Пастернак почти не писал стихов, которые можно конкретно и уверенно назвать пейзажными. Под эту рубрику подойдут, пожалуй, лишь немногие стихотворения, главным образом последних лет, с задачей локально-изобразительной - «Весна в лесу», например, и некоторые другие. Обычно же «стихи о природе» у него много шире и емче по содержанию. В книге «Сестра моя - жизнь» основные «темы» - природа, любовь, искусство - как правило, не существуют раздельно (а потому и вычленение их здесь - чисто условное), дается сложное соединение, сплав из этих «тем». Природа служит наглядным эталоном естественности и полноты - такой момент в «Сестре» присутствует, но он не подчеркнут, говорить о руссоистской тенденции, даже в самом широком значении, было бы натяжкой, и тютчевского параллелизма (вот человек - и вот природа) тоже нет. Природа, в сущности,- один из образов, даже синонимов жизни; разветвленная, многослойная метафора
«жизнь - сад» участвует равно в структурной и философско-лирической концепции книги. Восприятие природы у Пастернака поразительно по точности и проникновению, но природа, будучи самым близким и полным синонимом жизни, не является в этом отношении чем-то исключительным и единственным. Открытое лирическое чувство (любовь) или мир вещей (вплоть до интерьера) выполняют ту же роль. Жизнь шире любого из этих образно-тематических рядов, и каждый из них, становясь непосредственным «предметом» стихотворения, как бы стремится представить и выразить всю жизнь, поэтому они практически взаимозаменяемы и тем более полно являют жизнь в своей совокупности, взаимопроникновении. Наверное, этим (а не пресловутой «дачной психологией») объясняется, в частности, и тот факт, что Пастернак больше любит природу не дикую, а перемешанную с вещами, с обиходом - «одомашненную», пригородную. Она уже сама по себе соединение, связь, кроме того - она «под боком», а Пастернаку, чтобы сказать о главном, достаточно иметь то, что вблизи, он не выбирает вещи по условленному значению - он открывает в них значение.

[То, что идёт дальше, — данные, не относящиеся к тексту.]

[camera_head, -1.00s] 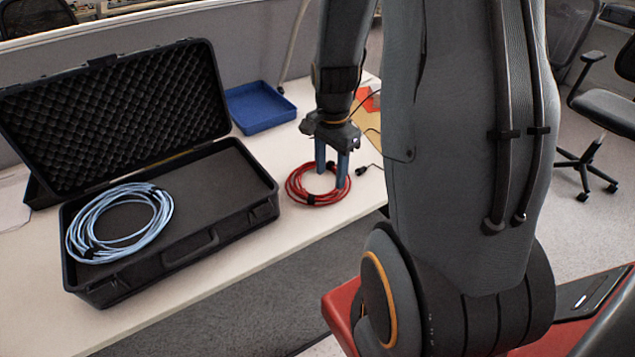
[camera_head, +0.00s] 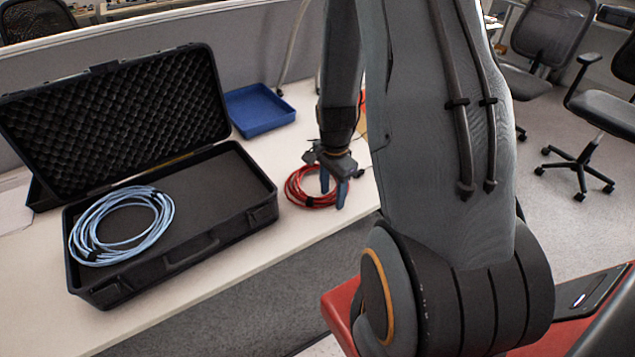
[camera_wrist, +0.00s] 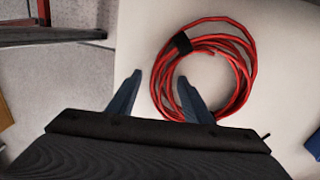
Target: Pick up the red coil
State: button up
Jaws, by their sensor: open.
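The red coil (camera_head: 299,188) lies flat on the white table, to the right of the black case. In the wrist view the red coil (camera_wrist: 247,62) shows a black strap at its upper left. My gripper (camera_head: 333,199) is open and stands at the coil's right side. In the wrist view my gripper (camera_wrist: 159,75) has its right finger over the left part of the ring and its left finger outside the ring. The fingers hold nothing. Part of the coil is hidden behind the fingers and wrist. I cannot tell how far the fingertips are above the table.
An open black case (camera_head: 187,262) with foam lining stands on the white table (camera_head: 245,258). A light blue coil (camera_head: 79,243) lies in it. A blue tray (camera_head: 262,127) sits behind the red coil. The table's front edge is close to the coil.

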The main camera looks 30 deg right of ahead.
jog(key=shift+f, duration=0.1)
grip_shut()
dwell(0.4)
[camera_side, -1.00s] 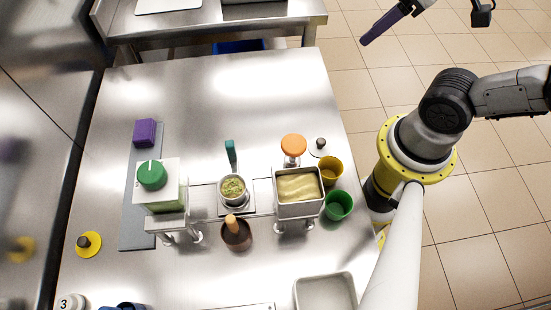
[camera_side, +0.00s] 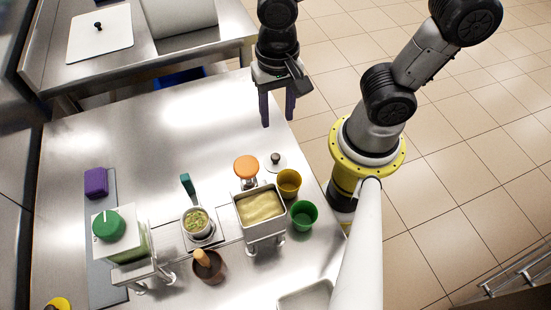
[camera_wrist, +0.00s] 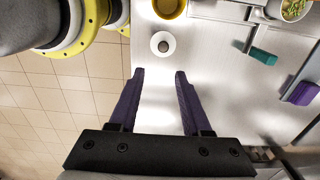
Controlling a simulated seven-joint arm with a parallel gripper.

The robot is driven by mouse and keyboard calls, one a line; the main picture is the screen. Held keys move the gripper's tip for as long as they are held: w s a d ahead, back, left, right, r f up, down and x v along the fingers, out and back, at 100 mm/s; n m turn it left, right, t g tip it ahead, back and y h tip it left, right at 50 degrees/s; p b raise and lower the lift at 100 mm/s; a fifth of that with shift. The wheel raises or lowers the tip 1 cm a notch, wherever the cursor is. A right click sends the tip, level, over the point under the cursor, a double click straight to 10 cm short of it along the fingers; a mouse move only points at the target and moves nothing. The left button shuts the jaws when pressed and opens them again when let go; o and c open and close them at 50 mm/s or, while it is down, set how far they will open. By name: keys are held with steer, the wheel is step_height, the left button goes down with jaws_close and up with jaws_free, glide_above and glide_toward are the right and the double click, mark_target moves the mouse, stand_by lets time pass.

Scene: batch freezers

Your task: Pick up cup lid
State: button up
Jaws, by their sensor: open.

Можно, конечно, идти в рассуждении с другого конца - все-таки от природы. Так делает Цветаева в статье «Поэты с историей и поэты без истории»:
«Круг, в котором Б. Пастернак замкнулся, или который охватил, или в котором растворился,- огромен. Это - природа. [...]
Всякий поэт может отождествить себя, скажем, с деревом. Пастернак себя деревом - ощущает. [...) ...природа для него существует только вся целиком, без оговорок.
О чем бы ни говорил Пастернак - о своем личном, притом сугубо человеческом, о женщине, о здании, о происшествии,- это всегда - природа, возвращение вещей в ее лоно».
Но и у Цветаевой речь не о предпочтительной теме («пейзажная лирика»). Речь о миропонимании, о той же внутренней синонимичности природы и жизни. Отмечу лишь, забегая вперед, что такой подход, сам по себе бесспорный, таит опасность следующего, весьма соблазнительного шага.- его не делает Цветаева, но делают некоторые исследователи.- опасность прочтения Пастернака в пантеистическом ключе, что никак не соответствует его понятиям и его вере.
И второй момент, корректирующий представление о Пастернаке как о поэте природы. Тема природы (осознанная именно как тема) почти неотвратимо порождает у поэтов натурфилософские вопросы: о саморазвитии природы, о начале и конце человека в ней, о стихии и разуме. Между тем самосознание «мыслящего тростника» - чувство причастности природе и одновременно отделенности от нее - не характерно для Пастернака. Точнее - он не дает этому чувству простора, воли, так или иначе трансформирует его.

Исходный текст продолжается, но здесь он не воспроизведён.